=== Task brief ===
Repeat exactly, and only, the lines from the one that contains "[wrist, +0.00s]" to the one that contains "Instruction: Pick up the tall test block", both ends included. Omit every picture.

Robot control records

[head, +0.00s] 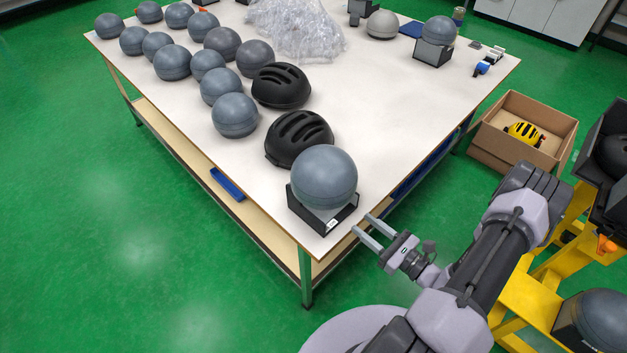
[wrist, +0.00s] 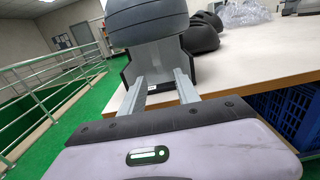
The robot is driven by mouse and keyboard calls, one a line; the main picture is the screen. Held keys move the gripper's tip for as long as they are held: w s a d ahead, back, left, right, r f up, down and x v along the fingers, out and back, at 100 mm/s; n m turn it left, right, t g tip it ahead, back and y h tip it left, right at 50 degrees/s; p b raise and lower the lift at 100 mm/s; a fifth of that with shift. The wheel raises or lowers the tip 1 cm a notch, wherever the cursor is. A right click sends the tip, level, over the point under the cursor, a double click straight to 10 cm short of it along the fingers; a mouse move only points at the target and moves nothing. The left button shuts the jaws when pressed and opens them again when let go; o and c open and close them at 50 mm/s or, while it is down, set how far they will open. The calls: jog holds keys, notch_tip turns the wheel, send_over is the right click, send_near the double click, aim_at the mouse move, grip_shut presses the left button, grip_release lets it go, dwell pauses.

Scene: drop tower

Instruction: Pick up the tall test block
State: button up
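A dark block (head: 308,212) with a small white label stands at the table's near corner, with a grey rounded headform (head: 324,176) resting on it. I cannot tell for sure that this is the tall test block. My gripper (head: 364,224) is open and empty, just off the table edge to the right of the block, its two fingers pointing at it. In the wrist view the block (wrist: 162,60) shows straight ahead between the open fingers (wrist: 160,80), with the headform (wrist: 146,20) above. Contact between fingers and block is not visible.
Black helmets (head: 299,138) and several grey headforms (head: 235,115) line the table's left side. Clear plastic wrap (head: 295,28) lies at the back. A similar headform on a block (head: 433,51) stands back right. A cardboard box (head: 523,130) and a yellow stand (head: 527,302) are right.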

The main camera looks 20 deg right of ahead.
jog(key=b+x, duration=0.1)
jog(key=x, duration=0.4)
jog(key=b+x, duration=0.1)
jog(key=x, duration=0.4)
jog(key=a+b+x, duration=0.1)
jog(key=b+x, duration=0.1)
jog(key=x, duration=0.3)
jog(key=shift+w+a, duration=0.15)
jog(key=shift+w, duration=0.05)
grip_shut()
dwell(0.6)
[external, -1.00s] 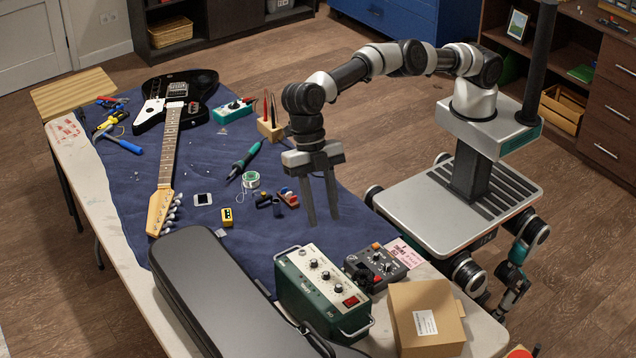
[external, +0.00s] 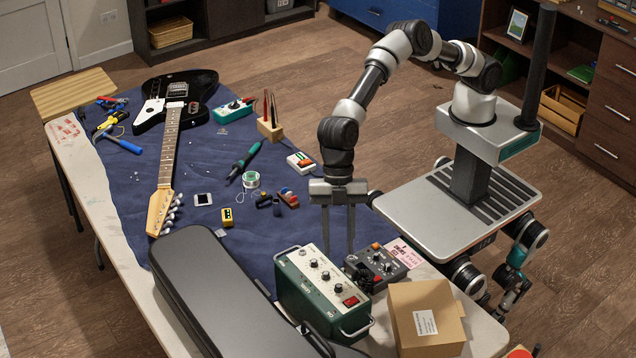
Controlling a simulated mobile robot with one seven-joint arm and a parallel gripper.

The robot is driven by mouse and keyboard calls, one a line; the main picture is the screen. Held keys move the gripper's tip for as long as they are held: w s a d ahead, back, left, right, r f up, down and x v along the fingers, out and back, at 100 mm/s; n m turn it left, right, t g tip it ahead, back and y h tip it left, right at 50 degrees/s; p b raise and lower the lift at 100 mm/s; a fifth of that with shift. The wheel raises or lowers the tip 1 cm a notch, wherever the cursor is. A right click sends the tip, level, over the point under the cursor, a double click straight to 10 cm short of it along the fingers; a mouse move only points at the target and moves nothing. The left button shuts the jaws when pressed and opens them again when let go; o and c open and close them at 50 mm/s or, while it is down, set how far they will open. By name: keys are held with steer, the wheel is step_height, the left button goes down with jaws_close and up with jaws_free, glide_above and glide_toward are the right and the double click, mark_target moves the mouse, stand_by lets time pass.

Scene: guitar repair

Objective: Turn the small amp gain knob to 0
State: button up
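The small amp (external: 296,291) is a green box with a pale top panel, standing at the near right part of the blue mat. Its top has a row of several dark knobs (external: 325,275) and a red switch (external: 351,301). Knob labels and pointer marks are too small to read, so I cannot tell which is the gain knob. My gripper (external: 338,250) points down with its two long fingers apart and nothing between them. Its fingertips are just beyond the amp's far right edge, near the grey pedal; their exact height is unclear.
A grey pedal box (external: 376,264) with knobs stands right of the amp, and a cardboard box (external: 426,318) is nearer. A black case (external: 222,295) lies left of the amp. The guitar (external: 168,150) and small tools lie farther back on the blue mat (external: 219,165).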

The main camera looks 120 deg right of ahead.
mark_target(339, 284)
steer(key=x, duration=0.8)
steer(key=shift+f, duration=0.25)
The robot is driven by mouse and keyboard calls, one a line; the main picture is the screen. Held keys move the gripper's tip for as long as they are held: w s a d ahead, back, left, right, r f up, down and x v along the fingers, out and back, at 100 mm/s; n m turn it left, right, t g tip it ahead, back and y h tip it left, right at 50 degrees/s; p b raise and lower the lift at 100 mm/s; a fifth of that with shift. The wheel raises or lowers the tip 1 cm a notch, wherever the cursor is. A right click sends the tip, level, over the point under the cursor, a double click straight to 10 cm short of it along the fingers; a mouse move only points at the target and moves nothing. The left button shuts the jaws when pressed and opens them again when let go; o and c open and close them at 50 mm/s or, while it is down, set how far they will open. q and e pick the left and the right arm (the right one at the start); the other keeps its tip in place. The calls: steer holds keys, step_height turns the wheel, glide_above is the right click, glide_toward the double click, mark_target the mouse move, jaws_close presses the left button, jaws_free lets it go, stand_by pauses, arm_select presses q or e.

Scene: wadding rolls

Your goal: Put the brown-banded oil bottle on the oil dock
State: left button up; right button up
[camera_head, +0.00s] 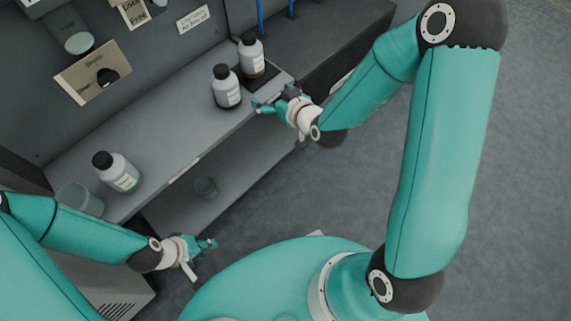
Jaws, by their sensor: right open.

=== Final answer ===
[wrist, +0.00s] 
The robot is driven by mouse and keyboard calls, one a line; the main picture is the screen. Held keys move the gripper's tip for as long as they are held: w s a d ahead, back, left, right, r f up, down and x v along the fingers, out and back, at 100 mm/s; n m turn it left, right, t g tip it ahead, back and y h tip it left, right at 50 degrees/s; p b raise and lower the lift at 100 mm/s; a fifth of that with shift. The wheel raises or lowers the tip 1 cm a notch, wherever the cursor is. A right click sends the tip, level, over the point under the cursor, a double click straight to 10 cm short of it along the fingers; a mouse move only points at the target and moves nothing. The left button shuts the jaws when pressed and opens them again when let go; o and c open and close them at 50 mm/s or, while it is down, set how far they will open. The calls: jog holds keys, notch_tip turns the wheel, send_over is the right click, send_near the double click, aim_at the mouse move, grip_shut presses the left button, grip_release lets it go, dwell pauses.

Scene: drop tower

Instruction: Pick up the tall test block

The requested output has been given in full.